Retour sur… Le PSE de La Redoute

Sur le terrain | publié le : 29.11.2016 | Stéphanie Maurice

EN 2014, l’enseigne de vente à distance signait dans la douleur un PSE drastique réduisant ses effectifs de moitié, mais avec peu de départs contraints. Elle espère aujourd’hui un retour à l’équilibre de ses comptes pour 2017.

À un an de sa clôture, le PSE de La Redoute a déjà fait carton plein. Il excédera légèrement les 1 178 suppressions de postes initialement prévues, avec 1 200 départs déjà réalisés ou programmés. Seuls 77 seront contraints, à la suite de la fermeture de certains secteurs, comme les plates-formes téléphoniques de Nancy ou Rouen.

Ce bilan est un succès pour la direction de l’enseigne de vente à distance, comme pour les syndicats signataires de l’accord : la CFDT et la CFE-CGC. Et La Redoute va mieux avec une progression de 10 % du chiffre d’affaires sur le premier trimestre 2016, même si elle a connu un gros bug informatique cet été, et que son nouvel entrepôt logistique, qui promet d’être le plus moderne de France, est encore en phase de montée en puissance.

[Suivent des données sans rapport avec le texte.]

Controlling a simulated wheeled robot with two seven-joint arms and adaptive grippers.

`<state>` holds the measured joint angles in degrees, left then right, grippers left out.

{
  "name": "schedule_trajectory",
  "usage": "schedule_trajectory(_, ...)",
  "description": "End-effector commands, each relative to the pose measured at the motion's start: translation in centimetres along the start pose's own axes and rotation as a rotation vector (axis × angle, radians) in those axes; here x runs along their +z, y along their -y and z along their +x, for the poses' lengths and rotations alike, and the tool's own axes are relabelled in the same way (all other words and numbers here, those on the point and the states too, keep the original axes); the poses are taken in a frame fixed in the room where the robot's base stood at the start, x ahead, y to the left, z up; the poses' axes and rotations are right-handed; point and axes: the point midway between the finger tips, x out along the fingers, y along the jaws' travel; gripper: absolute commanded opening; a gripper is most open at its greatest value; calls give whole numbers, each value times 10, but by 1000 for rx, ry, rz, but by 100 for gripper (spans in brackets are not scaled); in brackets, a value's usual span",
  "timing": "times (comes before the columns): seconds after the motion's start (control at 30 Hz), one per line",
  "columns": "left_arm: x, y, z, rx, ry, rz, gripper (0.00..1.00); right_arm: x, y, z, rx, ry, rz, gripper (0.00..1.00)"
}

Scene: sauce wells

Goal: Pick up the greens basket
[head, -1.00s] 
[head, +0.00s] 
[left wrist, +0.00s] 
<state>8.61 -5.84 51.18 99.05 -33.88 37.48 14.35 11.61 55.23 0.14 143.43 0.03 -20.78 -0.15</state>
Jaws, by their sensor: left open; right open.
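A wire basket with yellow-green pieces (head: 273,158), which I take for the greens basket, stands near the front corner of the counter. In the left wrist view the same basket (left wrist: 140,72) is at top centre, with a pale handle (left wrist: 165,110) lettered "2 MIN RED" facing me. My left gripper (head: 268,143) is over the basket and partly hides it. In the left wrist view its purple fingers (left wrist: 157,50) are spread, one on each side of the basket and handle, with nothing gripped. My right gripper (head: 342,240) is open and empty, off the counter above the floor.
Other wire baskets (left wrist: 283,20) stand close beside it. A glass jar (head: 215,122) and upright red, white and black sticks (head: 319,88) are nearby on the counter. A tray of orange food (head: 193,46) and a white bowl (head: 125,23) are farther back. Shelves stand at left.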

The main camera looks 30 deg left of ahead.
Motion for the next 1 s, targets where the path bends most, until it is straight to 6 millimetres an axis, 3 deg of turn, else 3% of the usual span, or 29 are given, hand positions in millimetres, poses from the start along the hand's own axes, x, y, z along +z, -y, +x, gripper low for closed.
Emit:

Pourtant, le 24 mars 2014, jour de la signature, après une mobilisation de cinq mois des salariés contre le plan social, personne n’aurait parié sur un tel scénario. Ce jour est resté dans les mémoires comme le vendredi noir. Salariés dans la rue, devant le siège, profondément divisés entre pro-PSE et ceux qui ne voulaient rien lâcher, sûrs d’obtenir plus. « Il fallait absolument signer, c’était évident pour la CFE-CGC, se souvient Louis Marcy, délégué du syndicat des cadres. Il n’y avait plus d’issue, c’était la fermeture de La Redoute. Ce que les autres syndicats n’ont pas compris. »

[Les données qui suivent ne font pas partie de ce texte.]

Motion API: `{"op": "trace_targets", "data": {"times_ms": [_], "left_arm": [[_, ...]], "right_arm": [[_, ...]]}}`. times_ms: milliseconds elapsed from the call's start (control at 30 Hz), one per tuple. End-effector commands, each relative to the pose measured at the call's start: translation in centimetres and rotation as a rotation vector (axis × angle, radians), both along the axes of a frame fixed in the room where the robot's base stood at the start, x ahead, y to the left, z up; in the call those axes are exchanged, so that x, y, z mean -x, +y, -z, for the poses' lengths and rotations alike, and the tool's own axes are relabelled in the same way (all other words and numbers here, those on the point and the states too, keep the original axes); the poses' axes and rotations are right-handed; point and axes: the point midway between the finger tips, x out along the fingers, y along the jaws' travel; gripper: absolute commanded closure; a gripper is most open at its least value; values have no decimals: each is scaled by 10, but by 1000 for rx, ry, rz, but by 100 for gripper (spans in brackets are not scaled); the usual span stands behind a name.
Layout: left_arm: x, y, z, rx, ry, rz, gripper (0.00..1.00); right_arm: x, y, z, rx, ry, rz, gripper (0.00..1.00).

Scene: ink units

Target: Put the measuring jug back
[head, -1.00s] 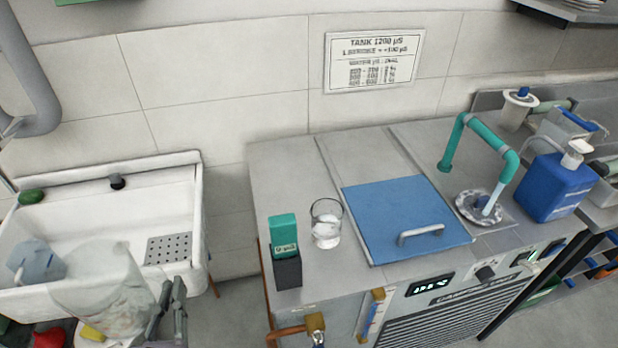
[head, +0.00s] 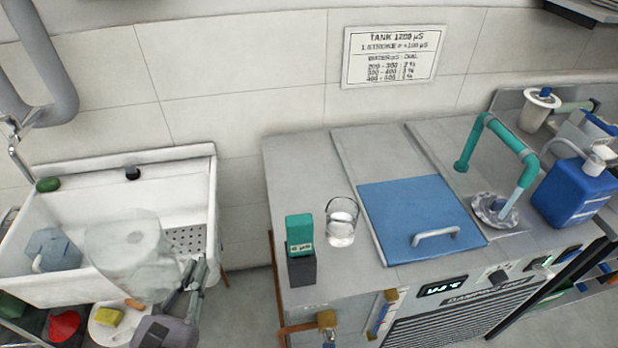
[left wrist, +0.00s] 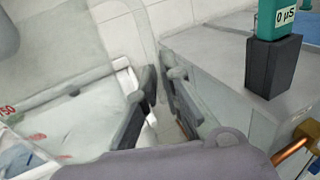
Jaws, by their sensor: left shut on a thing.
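The measuring jug (head: 122,270) is clear and translucent. In the head view it is in front of the white sink and overlaps its front rim. My left gripper (head: 193,278) is shut on the jug at its right side. In the left wrist view the jug (left wrist: 60,110), with red markings, fills the left side, next to the dark fingers of my left gripper (left wrist: 162,105). The part between the fingers is hard to make out. My right gripper is not in view.
The white sink (head: 175,195) holds a blue-grey jug (head: 55,250). Below it are a yellow sponge (head: 108,318) and a red object (head: 62,325). On the grey counter stand a teal meter (head: 299,232) in a black holder, a glass beaker (head: 342,220) and a blue lid (head: 420,215).

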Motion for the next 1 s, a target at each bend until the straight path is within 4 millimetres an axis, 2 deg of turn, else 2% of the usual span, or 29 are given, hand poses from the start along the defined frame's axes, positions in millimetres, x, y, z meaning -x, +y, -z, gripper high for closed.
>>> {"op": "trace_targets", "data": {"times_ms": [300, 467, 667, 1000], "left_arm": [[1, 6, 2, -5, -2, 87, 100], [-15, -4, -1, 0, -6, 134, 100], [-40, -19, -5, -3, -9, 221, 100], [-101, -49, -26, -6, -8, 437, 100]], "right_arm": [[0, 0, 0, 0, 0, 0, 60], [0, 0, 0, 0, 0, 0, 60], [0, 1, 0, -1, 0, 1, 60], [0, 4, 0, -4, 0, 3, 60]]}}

La CFDT, majoritaire à l’époque, éclate, malgré la consigne claire du secrétaire départemental en faveur de l’accord. Une partie de ses membres rejoint FO, devenu aujourd’hui le principal syndicat de l’entreprise. Cette fracture a encore aujourd’hui des répercussions, comme la vacance du poste de secrétaire du comité d’entreprise.

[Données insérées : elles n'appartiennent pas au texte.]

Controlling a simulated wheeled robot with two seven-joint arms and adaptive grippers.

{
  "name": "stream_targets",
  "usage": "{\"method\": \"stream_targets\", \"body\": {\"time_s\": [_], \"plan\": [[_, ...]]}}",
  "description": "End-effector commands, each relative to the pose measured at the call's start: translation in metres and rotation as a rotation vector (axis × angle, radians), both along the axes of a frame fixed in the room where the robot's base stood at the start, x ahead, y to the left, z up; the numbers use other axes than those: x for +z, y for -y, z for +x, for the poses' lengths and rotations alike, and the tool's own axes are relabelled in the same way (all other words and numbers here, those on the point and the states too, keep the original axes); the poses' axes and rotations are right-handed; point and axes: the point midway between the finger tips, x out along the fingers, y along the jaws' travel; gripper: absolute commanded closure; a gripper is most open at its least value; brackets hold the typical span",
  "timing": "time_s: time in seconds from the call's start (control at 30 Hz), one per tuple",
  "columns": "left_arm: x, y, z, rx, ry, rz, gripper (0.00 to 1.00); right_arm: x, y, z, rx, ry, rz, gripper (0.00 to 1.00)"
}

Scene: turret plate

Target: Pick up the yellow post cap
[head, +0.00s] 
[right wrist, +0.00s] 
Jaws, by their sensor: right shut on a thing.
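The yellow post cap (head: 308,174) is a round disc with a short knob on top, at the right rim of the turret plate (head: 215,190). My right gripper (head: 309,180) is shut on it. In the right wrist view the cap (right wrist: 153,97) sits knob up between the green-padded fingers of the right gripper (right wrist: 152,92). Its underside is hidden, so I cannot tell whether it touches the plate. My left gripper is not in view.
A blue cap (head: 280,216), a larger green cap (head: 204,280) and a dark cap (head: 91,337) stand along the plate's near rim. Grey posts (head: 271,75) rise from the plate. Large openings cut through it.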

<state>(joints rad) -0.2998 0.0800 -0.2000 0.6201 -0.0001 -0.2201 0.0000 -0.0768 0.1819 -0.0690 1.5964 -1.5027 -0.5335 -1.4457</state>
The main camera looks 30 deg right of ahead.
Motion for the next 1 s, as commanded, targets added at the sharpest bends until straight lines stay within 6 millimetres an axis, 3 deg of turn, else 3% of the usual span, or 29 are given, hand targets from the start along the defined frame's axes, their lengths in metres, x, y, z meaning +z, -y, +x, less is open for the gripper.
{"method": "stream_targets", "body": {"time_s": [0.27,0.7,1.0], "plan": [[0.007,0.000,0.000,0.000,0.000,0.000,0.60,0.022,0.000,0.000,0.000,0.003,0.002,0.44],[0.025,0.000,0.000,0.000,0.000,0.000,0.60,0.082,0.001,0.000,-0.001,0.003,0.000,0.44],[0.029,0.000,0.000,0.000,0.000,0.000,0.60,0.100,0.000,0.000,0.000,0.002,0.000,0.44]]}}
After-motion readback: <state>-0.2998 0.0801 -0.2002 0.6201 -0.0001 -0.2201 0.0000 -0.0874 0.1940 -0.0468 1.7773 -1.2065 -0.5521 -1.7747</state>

Me Mario Califano, l’avocat de l’intersyndicale, a aussi milité pour la signature du PSE, qu’il estimait de bonne facture. Kering, propriétaire de la société, finançait le plan à hauteur de 180 millions d’euros, avec un échelonnement des départs sur quatre ans. Les fonds étaient placés dans une fiducie, pour garantir leur affectation aux mesures sociales prévues (lire ci-dessous). Une combinaison originale qui a, dans l’ensemble, bien fonctionné.

Une petite moitié des salariés concernés par le PSE (430 personnes sur les 1 004 départs déjà réalisés) ont opté pour la mesure d’âge, une possibilité ouverte pour les carrières longues, à partir de 55 ans, avec 80 % du salaire brut pendant cinq ans ; 516 personnes ont choisi le plan de départ volontaire.

Mais la médaille a son revers, selon Nora Miloudi, déléguée FO : « Il y a eu une mauvaise gestion des cadencements des départs. » Les premiers à lever le doigt sont partis, alors que leur poste n’était pas supprimé, souligne-t-elle. « Une personne qui a voulu prendre le temps de la réflexion en se disant qu’elle avait quatre ans devant elle, s’est retrouvée coincée. » du coup, une cinquantaine de salariés ont saisi les prud’hommes pour « perte de chance ». Ces cas ont été réglés en grande majorité à l’amiable.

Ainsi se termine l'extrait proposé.